● **TASK BRIEF**: Below is a listing; reproduce each line of it exactly.

● **SOURCE DATA**:
## Begin

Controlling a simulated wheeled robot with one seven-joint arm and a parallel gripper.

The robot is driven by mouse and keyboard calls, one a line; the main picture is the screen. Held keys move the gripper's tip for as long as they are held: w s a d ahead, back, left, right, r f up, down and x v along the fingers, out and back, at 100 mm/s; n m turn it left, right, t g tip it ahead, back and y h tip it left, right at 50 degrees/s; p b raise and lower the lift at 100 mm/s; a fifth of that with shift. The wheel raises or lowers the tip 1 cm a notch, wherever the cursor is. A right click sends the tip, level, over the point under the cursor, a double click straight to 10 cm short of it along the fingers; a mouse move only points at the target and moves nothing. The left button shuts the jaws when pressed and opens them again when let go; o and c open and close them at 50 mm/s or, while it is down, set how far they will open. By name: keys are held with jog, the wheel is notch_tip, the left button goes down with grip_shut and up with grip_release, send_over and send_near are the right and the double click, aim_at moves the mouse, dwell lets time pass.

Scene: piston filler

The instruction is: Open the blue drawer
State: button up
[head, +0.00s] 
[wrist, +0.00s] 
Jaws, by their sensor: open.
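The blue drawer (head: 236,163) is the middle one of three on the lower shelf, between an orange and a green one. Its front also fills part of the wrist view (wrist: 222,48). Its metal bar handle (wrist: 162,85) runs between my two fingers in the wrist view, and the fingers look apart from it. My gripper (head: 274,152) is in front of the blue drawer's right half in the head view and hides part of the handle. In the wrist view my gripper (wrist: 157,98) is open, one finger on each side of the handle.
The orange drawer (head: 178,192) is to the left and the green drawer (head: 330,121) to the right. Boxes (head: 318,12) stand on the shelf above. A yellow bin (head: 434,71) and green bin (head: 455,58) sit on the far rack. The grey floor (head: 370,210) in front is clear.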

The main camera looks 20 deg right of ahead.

## End

● **EXPECTED ANSWER**:
Controlling a simulated wheeled robot with one seven-joint arm and a parallel gripper.

The robot is driven by mouse and keyboard calls, one a line; the main picture is the screen. Held keys move the gripper's tip for as long as they are held: w s a d ahead, back, left, right, r f up, down and x v along the fingers, out and back, at 100 mm/s; n m turn it left, right, t g tip it ahead, back and y h tip it left, right at 50 degrees/s; p b raise and lower the lift at 100 mm/s; a fifth of that with shift. The wheel raises or lowers the tip 1 cm a notch, wherever the cursor is. A right click sends the tip, level, over the point under the cursor, a double click straight to 10 cm short of it along the fingers; a mouse move only points at the target and moves nothing. The left button shuts the jaws when pressed and opens them again when let go; o and c open and close them at 50 mm/s or, while it is down, set how far they will open. By name: keys are held with jog, the wheel is notch_tip, the left button goes down with grip_shut and up with grip_release, send_over and send_near are the right and the double click, aim_at moves the mouse, dwell lets time pass.

Scene: piston filler

The instruction is: Open the blue drawer
State: button up
[head, +0.00s] 
[wrist, +0.00s] 
Jaws, by their sensor: open.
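The blue drawer (head: 236,163) is the middle one of three on the lower shelf, between an orange and a green one. Its front also fills part of the wrist view (wrist: 222,48). Its metal bar handle (wrist: 162,85) runs between my two fingers in the wrist view, and the fingers look apart from it. My gripper (head: 274,152) is in front of the blue drawer's right half in the head view and hides part of the handle. In the wrist view my gripper (wrist: 157,98) is open, one finger on each side of the handle.
The orange drawer (head: 178,192) is to the left and the green drawer (head: 330,121) to the right. Boxes (head: 318,12) stand on the shelf above. A yellow bin (head: 434,71) and green bin (head: 455,58) sit on the far rack. The grey floor (head: 370,210) in front is clear.

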The main camera looks 20 deg right of ahead.

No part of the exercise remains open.